Next up, cheese from an array of 10 (extra $1 each) and four free toppings (extras 50 cents each). There also are 11 premium toppings, such as bacon, fried egg and sautéed mushrooms, at $1.50 each.

Finally, choose one of 20 sauces (extras 50 cents each). If you want fries, it's an extra $1.95 for a small or $3.50 large.

If you've been counting along, you've correctly noticed those prices can start to mount — especially if you get carried away with your pencil. A 1/3-pound bison burger on a gluten-free bun upgraded with a premium topping such as bacon, coupled with small order of fries, passes the $16 mark — and that's before a drink ($2.50 sodas, $4.95 shakes). For the prices levied, the menu makes zero effort at highlighting the provenance of any ingredient.

Priced and sold under the guise of "Gourmet Burger House," this food invites high expectations. Sadly, if the cuisine at Virdene's was truly the epitome of gourmet, I'd hand over my knife and fork right now in favor of something far more stimulating like stamp collecting — please, no angry letters, philatelists.
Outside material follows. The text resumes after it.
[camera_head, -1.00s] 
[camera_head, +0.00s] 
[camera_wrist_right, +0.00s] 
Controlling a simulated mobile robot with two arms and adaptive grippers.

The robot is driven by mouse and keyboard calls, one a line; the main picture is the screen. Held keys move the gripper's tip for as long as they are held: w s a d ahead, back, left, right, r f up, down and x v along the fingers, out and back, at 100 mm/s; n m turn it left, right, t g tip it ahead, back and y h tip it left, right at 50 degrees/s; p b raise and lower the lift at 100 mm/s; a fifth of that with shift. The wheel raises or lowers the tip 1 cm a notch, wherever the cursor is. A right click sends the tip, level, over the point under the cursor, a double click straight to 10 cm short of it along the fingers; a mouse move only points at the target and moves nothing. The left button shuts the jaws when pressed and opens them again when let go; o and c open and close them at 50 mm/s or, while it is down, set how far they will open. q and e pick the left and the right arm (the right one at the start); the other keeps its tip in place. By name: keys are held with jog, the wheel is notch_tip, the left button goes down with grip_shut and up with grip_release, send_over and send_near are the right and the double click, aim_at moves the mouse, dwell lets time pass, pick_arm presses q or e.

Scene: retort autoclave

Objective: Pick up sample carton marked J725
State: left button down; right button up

Burger after burger I sampled ranged from mediocre to downright poor. They all seemed to be cooked identically (medium well to well) with virtually no thought — despite oral and written menu requests to the contrary. One tough-as-leather bison burger had every last ounce of joy cooked from it.

More than one order lacked requested components, again even when specifically checked. A fried egg summed up the whole dining experience. Excitedly plucking it from the premium toppings list, I imagined a deliciously lush sunny-side up-egg, exploding with creaminess. The reality was a hard, sad lump on a listless burger: passionless, painful and plain boring.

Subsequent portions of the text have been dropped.